Set down, please, exactly the lines below that run from the line with "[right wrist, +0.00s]" to the line with "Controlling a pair", both lines included.

— Information provided —
▶

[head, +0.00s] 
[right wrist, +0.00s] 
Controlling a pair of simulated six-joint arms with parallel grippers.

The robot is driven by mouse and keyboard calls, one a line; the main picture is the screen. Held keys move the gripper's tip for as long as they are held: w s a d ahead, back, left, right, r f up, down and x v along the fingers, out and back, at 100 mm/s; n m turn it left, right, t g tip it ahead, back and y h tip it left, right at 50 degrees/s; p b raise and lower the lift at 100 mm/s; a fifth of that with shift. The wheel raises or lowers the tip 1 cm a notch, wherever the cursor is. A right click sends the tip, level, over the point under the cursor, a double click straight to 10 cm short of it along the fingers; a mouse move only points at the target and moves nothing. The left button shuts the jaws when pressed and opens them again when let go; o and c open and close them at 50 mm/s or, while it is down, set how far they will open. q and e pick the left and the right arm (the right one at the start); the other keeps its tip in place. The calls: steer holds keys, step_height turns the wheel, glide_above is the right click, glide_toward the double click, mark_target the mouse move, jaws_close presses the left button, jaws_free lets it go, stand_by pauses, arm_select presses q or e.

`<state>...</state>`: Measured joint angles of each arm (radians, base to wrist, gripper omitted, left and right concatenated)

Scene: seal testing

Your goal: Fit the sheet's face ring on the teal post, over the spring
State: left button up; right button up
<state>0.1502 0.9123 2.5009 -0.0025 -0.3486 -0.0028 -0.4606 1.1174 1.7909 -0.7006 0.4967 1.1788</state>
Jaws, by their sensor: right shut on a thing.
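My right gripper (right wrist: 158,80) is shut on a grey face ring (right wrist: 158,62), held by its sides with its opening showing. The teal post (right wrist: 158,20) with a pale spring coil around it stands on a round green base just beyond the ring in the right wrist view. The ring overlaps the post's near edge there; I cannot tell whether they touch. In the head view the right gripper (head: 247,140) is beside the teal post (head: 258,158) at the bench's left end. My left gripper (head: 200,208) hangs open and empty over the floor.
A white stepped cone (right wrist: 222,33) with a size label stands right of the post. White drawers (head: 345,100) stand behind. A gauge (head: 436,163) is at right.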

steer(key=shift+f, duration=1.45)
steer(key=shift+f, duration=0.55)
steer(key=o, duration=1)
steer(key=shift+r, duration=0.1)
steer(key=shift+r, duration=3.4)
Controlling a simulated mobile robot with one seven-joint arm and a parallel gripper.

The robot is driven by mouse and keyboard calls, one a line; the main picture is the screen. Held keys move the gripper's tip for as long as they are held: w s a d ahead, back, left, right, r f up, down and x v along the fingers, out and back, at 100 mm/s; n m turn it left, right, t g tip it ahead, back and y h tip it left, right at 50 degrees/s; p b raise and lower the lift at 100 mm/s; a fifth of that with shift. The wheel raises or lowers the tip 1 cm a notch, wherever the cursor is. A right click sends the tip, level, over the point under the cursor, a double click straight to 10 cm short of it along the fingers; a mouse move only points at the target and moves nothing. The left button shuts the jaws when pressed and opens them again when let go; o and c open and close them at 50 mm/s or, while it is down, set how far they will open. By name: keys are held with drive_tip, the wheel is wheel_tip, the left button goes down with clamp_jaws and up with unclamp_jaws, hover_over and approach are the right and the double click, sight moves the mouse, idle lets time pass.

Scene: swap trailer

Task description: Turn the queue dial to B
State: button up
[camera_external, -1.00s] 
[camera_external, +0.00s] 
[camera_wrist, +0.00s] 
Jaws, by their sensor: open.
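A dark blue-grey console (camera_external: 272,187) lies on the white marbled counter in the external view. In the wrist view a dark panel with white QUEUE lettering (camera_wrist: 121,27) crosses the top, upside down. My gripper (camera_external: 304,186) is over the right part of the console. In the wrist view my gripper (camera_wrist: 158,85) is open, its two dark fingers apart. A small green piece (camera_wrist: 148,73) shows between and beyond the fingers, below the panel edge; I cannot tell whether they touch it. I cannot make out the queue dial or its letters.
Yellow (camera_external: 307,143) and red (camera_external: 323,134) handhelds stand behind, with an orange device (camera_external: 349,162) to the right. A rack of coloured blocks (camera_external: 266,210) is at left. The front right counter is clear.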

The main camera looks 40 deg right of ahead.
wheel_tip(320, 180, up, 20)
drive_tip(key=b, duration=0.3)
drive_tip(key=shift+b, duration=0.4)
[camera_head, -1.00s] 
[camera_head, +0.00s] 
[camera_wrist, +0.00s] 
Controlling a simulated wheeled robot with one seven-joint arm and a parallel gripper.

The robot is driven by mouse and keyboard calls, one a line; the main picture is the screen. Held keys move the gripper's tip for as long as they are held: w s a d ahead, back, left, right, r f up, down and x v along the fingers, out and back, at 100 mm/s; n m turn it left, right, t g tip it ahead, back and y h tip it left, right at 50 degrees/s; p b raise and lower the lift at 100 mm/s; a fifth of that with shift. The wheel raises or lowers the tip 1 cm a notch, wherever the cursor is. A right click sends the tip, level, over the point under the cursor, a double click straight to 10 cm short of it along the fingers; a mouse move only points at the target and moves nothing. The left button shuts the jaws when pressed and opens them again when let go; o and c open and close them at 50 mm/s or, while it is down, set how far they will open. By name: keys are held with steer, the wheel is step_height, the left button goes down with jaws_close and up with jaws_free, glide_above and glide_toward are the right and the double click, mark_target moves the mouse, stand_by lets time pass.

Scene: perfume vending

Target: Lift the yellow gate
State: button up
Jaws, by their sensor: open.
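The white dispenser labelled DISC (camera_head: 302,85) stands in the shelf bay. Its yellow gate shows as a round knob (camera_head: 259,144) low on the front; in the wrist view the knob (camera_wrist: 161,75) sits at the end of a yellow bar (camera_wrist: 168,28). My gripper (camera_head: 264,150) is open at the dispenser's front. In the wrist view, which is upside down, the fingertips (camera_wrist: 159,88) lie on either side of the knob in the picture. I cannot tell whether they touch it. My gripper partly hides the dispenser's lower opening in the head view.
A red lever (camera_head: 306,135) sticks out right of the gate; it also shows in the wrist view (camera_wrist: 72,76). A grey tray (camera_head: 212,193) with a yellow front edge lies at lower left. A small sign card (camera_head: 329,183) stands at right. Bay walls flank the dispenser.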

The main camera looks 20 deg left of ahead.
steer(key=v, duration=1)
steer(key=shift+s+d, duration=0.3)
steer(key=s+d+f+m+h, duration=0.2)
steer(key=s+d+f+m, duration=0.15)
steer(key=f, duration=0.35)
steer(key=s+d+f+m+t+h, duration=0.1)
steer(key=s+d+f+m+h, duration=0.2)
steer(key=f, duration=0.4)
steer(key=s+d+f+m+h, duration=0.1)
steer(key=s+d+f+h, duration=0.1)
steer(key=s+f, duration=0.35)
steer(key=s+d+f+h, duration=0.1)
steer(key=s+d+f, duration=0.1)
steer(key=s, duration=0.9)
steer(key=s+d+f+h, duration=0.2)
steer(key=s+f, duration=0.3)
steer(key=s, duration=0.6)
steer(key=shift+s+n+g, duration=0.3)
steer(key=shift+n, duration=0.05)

◀

— Task result —
[right wrist, +0.00s] 
Controlling a pair of simulated six-joint arms with parallel grippers.

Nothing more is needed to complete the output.